A funcionária do governo Anna Villaban conta que os moradores de Ceuta têm orgulho de sua cidade, que recentemente organizou três festivais, comemorando o Ramadã para os muçulmanos, o Holi para os hindus e um santo local, San Antonio, para os cristãos. "Onde mais você veria isso?", pergunta. 

Nova tentativa de fuga

A maioria dos migrantes que chega a Ceuta, no entanto, não quer ficar aqui e espera obter permissão para viajar ao continente espanhol, onde sonha encontrar empregos ou atravessar as fronteiras abertas para outros lugares da Europa. Muitas vezes, essa permissão leva meses para chegar. 

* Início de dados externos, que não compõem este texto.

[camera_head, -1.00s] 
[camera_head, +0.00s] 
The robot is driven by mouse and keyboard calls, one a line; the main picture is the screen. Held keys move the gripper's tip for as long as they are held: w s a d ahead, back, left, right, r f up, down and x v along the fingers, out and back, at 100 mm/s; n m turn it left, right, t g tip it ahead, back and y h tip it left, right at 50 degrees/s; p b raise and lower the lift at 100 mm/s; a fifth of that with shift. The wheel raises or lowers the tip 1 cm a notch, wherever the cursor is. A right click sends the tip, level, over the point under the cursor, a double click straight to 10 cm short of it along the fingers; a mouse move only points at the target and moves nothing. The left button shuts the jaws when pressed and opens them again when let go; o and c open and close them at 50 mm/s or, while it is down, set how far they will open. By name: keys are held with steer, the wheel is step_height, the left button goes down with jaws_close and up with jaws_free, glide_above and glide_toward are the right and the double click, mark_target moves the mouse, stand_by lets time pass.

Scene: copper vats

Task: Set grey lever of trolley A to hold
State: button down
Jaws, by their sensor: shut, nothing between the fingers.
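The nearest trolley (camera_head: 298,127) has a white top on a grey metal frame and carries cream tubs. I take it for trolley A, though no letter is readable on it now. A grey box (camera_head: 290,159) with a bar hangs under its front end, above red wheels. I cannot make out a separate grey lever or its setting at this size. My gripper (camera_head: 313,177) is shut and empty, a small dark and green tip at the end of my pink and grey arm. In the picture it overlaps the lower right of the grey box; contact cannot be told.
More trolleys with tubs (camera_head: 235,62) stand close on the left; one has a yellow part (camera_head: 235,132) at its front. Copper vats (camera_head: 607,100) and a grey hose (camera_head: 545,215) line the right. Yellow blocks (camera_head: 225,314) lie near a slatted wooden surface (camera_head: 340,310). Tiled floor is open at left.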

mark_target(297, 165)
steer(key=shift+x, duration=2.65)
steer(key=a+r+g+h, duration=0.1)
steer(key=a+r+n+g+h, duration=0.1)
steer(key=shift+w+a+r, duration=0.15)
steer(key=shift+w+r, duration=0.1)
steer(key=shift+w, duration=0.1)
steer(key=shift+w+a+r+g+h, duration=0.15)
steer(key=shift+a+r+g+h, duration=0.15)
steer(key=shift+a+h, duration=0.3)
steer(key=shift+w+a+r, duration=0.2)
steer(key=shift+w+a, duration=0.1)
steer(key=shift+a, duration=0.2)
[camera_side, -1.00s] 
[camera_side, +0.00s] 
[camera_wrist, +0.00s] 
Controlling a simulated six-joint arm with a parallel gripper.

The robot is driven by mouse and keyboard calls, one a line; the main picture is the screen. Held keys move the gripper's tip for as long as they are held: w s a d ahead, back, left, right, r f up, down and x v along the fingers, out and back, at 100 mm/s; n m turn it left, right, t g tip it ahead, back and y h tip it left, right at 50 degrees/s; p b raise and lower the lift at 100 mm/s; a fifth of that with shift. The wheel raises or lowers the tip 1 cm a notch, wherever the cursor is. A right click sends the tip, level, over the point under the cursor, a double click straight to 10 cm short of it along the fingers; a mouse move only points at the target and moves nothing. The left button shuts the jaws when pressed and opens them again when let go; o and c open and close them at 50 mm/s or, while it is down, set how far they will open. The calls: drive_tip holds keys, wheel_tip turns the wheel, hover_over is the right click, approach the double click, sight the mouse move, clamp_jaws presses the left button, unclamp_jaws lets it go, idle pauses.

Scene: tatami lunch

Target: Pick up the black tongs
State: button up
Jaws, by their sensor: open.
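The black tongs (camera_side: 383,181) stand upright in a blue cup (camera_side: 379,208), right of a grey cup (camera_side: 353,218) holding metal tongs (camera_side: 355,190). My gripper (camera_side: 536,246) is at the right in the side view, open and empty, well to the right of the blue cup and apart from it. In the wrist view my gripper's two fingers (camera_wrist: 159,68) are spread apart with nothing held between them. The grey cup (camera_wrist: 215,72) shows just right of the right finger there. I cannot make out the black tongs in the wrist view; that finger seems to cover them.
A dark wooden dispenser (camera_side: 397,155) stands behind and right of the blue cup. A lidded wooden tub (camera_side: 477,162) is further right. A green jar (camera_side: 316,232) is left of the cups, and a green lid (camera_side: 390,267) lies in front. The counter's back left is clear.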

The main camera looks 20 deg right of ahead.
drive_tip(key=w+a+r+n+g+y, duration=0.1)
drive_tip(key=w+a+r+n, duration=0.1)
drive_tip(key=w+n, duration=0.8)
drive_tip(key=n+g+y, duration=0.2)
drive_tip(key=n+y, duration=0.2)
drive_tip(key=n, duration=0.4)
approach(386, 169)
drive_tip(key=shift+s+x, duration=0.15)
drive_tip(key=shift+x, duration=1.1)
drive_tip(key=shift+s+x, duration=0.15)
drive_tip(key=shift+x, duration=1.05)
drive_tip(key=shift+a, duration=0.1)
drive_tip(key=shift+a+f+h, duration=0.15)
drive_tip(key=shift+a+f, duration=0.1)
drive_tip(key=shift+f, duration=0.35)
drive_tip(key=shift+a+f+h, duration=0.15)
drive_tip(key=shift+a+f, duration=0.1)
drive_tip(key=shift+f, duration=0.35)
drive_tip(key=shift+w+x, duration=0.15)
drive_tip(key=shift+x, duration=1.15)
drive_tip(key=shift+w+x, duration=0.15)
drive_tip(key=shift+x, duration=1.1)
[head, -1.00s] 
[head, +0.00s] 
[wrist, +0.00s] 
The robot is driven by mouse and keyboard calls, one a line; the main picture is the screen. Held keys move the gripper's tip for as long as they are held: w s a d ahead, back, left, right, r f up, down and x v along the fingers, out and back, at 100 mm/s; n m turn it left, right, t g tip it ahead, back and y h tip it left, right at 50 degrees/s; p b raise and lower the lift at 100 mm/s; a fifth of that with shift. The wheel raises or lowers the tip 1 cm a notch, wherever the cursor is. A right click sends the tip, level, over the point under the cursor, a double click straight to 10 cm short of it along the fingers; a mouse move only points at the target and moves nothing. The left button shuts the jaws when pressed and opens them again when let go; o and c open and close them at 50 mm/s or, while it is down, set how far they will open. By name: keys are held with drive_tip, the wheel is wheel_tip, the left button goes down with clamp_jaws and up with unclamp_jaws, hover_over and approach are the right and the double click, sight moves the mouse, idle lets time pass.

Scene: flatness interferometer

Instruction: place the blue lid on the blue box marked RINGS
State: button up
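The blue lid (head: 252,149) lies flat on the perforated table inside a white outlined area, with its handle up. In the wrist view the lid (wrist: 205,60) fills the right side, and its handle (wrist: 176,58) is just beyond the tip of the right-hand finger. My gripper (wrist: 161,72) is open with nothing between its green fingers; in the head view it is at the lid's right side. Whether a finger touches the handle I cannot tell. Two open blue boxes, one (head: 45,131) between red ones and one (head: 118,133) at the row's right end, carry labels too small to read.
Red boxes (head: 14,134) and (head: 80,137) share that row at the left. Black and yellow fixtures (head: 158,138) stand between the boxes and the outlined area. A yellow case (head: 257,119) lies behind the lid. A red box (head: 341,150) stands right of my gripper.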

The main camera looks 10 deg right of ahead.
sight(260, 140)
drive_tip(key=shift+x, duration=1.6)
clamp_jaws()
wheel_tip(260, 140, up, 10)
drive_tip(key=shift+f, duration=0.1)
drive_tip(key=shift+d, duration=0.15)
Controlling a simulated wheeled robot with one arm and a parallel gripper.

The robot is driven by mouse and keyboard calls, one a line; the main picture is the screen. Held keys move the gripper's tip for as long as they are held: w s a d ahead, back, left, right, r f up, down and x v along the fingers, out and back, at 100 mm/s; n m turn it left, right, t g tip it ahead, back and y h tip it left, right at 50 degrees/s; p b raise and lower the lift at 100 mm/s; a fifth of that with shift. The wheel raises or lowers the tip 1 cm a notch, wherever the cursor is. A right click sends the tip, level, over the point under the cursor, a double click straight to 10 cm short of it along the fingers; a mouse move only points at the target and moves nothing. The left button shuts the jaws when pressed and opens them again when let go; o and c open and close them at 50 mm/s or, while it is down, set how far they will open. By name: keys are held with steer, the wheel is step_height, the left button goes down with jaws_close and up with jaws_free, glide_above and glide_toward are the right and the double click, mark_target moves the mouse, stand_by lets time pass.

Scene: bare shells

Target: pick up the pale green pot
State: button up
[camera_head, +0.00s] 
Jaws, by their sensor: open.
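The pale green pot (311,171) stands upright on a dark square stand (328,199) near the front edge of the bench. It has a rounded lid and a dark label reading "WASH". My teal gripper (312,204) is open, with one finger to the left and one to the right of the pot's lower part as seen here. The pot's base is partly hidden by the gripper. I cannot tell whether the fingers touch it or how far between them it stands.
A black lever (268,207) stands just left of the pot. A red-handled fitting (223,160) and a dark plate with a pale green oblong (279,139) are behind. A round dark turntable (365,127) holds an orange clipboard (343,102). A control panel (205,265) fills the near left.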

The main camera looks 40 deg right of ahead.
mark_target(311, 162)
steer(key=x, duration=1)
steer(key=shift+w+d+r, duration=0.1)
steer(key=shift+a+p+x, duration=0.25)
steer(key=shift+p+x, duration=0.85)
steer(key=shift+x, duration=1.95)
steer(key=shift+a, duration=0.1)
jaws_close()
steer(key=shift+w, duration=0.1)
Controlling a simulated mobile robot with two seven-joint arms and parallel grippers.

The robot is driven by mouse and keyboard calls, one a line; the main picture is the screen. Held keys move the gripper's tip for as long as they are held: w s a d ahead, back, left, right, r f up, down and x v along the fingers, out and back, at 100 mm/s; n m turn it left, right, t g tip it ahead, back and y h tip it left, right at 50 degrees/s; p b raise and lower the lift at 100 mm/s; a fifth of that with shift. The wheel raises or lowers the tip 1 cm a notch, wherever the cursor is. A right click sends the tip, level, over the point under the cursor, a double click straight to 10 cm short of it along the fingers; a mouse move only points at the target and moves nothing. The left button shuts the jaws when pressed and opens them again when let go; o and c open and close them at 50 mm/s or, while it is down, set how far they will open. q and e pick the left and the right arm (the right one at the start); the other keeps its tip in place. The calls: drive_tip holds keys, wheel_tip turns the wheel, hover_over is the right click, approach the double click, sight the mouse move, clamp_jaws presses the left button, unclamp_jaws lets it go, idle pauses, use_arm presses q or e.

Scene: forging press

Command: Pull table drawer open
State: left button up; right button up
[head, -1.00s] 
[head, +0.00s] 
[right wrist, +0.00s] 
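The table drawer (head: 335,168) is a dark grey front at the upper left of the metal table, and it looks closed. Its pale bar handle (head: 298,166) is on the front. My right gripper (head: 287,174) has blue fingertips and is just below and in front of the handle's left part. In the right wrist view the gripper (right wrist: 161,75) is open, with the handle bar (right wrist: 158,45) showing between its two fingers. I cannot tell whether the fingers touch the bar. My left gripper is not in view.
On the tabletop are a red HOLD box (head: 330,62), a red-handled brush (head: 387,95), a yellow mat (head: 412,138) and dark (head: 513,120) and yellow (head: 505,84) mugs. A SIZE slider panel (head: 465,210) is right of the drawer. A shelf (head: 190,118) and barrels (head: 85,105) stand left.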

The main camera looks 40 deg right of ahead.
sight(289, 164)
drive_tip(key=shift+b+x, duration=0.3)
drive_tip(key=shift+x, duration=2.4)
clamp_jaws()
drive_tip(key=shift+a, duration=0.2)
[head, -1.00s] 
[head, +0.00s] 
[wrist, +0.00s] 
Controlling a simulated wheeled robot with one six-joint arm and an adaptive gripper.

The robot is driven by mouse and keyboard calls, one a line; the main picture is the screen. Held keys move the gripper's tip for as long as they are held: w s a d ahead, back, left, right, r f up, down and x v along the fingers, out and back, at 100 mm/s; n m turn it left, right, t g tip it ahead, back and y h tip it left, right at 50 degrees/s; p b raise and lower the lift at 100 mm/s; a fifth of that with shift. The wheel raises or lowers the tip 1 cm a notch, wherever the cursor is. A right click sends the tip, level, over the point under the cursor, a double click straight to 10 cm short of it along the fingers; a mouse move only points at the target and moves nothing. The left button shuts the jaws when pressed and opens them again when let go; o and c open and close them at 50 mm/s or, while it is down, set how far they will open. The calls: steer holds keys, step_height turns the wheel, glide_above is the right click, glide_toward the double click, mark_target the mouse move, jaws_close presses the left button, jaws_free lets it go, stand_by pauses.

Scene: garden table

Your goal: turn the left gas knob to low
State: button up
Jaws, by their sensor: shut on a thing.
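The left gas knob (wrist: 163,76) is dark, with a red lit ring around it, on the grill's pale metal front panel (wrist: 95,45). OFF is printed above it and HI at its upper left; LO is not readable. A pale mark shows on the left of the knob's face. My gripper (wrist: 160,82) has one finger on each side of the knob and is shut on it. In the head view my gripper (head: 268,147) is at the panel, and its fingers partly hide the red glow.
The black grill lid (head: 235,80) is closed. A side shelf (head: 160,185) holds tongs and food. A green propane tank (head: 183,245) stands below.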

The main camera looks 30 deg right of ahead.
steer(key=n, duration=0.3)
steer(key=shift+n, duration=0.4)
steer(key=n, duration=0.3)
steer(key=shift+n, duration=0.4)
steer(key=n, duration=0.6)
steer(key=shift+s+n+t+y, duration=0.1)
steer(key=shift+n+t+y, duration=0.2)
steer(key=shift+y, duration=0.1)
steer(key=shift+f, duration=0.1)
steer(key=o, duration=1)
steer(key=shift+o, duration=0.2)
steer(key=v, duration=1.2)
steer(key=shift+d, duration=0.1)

Como resultado, muitos dos que entram em Ceuta logo fazem outra tentativa de fuga, dessa vez para a Espanha continental. Assad Nowdi, de 16 anos, marroquino que está em Ceuta há três meses, afirma que vai ao centro para migrantes menores de idade para fazer suas refeições e ocasionalmente para ter uma boa noite de sono, mas geralmente dorme nas rachaduras entre os blocos de pedra gigantes empilhados em um cais perto do porto. 

À noite, ele e seus amigos muitas vezes tentam nadar até uma balsa que tem como destino a Europa. "Vamos continuar tentando. Algum dia, chegaremos lá."